* _EXERCISE_: Exactly repeat the full listing that follows.

* _RECORDED INFORMATION_:

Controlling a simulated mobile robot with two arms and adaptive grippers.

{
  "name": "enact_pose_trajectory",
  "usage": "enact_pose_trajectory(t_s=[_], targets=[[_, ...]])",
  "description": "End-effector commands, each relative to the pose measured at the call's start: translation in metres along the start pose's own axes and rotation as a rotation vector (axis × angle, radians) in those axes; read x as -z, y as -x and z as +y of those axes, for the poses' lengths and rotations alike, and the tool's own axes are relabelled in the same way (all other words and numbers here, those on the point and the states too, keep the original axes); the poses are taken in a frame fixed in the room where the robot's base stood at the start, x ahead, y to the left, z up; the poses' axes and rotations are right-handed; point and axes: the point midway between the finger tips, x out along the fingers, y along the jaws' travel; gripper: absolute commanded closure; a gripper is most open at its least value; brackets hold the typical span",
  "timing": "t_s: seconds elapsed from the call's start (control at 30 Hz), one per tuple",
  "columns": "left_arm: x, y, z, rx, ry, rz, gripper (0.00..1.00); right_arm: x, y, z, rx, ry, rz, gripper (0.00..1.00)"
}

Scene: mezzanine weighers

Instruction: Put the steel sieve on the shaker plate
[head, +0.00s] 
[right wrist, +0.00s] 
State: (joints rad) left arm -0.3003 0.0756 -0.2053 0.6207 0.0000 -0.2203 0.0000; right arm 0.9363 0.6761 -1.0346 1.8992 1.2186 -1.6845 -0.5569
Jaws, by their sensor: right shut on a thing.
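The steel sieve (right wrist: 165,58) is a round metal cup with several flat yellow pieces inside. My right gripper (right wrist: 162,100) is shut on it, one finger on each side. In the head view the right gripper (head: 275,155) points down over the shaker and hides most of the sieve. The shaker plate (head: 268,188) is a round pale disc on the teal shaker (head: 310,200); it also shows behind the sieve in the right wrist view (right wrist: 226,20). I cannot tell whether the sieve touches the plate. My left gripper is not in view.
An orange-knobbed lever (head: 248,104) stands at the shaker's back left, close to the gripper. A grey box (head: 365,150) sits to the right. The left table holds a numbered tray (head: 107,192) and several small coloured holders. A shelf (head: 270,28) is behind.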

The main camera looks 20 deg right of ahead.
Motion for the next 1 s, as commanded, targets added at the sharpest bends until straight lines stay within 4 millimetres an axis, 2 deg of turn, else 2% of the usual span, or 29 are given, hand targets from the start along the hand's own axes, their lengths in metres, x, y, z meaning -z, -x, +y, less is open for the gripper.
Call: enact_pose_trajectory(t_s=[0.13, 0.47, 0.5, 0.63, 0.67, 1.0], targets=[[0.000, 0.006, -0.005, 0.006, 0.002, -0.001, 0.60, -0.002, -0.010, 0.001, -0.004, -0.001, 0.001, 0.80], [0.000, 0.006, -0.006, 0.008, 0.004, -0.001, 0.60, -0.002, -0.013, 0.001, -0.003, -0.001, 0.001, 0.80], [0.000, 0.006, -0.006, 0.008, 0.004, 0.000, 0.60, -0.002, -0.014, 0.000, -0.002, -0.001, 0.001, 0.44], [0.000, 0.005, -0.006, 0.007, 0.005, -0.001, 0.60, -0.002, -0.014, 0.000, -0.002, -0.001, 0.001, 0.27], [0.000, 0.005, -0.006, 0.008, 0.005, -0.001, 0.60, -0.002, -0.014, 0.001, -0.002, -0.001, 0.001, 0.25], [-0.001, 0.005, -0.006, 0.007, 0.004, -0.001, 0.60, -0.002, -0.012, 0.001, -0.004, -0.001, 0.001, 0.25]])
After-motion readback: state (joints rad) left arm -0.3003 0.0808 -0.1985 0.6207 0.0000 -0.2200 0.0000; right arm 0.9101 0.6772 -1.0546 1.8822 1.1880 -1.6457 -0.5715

* _EXERCISE RESULT_:
Controlling a simulated mobile robot with two arms and adaptive grippers.

{
  "name": "enact_pose_trajectory",
  "usage": "enact_pose_trajectory(t_s=[_], targets=[[_, ...]])",
  "description": "End-effector commands, each relative to the pose measured at the call's start: translation in metres along the start pose's own axes and rotation as a rotation vector (axis × angle, radians) in those axes; read x as -z, y as -x and z as +y of those axes, for the poses' lengths and rotations alike, and the tool's own axes are relabelled in the same way (all other words and numbers here, those on the point and the states too, keep the original axes); the poses are taken in a frame fixed in the room where the robot's base stood at the start, x ahead, y to the left, z up; the poses' axes and rotations are right-handed; point and axes: the point midway between the finger tips, x out along the fingers, y along the jaws' travel; gripper: absolute commanded closure; a gripper is most open at its least value; brackets hold the typical span",
  "timing": "t_s: seconds elapsed from the call's start (control at 30 Hz), one per tuple",
  "columns": "left_arm: x, y, z, rx, ry, rz, gripper (0.00..1.00); right_arm: x, y, z, rx, ry, rz, gripper (0.00..1.00)"
}

Scene: mezzanine weighers

Instruction: Put the steel sieve on the shaker plate
[head, +0.00s] 
[right wrist, +0.00s] 
State: (joints rad) left arm -0.3003 0.0756 -0.2053 0.6207 0.0000 -0.2203 0.0000; right arm 0.9363 0.6761 -1.0346 1.8992 1.2186 -1.6845 -0.5569
Jaws, by their sensor: right shut on a thing.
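The steel sieve (right wrist: 165,58) is a round metal cup with several flat yellow pieces inside. My right gripper (right wrist: 162,100) is shut on it, one finger on each side. In the head view the right gripper (head: 275,155) points down over the shaker and hides most of the sieve. The shaker plate (head: 268,188) is a round pale disc on the teal shaker (head: 310,200); it also shows behind the sieve in the right wrist view (right wrist: 226,20). I cannot tell whether the sieve touches the plate. My left gripper is not in view.
An orange-knobbed lever (head: 248,104) stands at the shaker's back left, close to the gripper. A grey box (head: 365,150) sits to the right. The left table holds a numbered tray (head: 107,192) and several small coloured holders. A shelf (head: 270,28) is behind.

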The main camera looks 20 deg right of ahead.
Motion for the next 1 s, as commanded, targets added at the sharpest bends until straight lines stay within 4 millimetres an axis, 2 deg of turn, else 2% of the usual span, or 29 are given, hand targets from the start along the hand's own axes, their lengths in metres, x, y, z meaning -z, -x, +y, less is open for the gripper.
Call: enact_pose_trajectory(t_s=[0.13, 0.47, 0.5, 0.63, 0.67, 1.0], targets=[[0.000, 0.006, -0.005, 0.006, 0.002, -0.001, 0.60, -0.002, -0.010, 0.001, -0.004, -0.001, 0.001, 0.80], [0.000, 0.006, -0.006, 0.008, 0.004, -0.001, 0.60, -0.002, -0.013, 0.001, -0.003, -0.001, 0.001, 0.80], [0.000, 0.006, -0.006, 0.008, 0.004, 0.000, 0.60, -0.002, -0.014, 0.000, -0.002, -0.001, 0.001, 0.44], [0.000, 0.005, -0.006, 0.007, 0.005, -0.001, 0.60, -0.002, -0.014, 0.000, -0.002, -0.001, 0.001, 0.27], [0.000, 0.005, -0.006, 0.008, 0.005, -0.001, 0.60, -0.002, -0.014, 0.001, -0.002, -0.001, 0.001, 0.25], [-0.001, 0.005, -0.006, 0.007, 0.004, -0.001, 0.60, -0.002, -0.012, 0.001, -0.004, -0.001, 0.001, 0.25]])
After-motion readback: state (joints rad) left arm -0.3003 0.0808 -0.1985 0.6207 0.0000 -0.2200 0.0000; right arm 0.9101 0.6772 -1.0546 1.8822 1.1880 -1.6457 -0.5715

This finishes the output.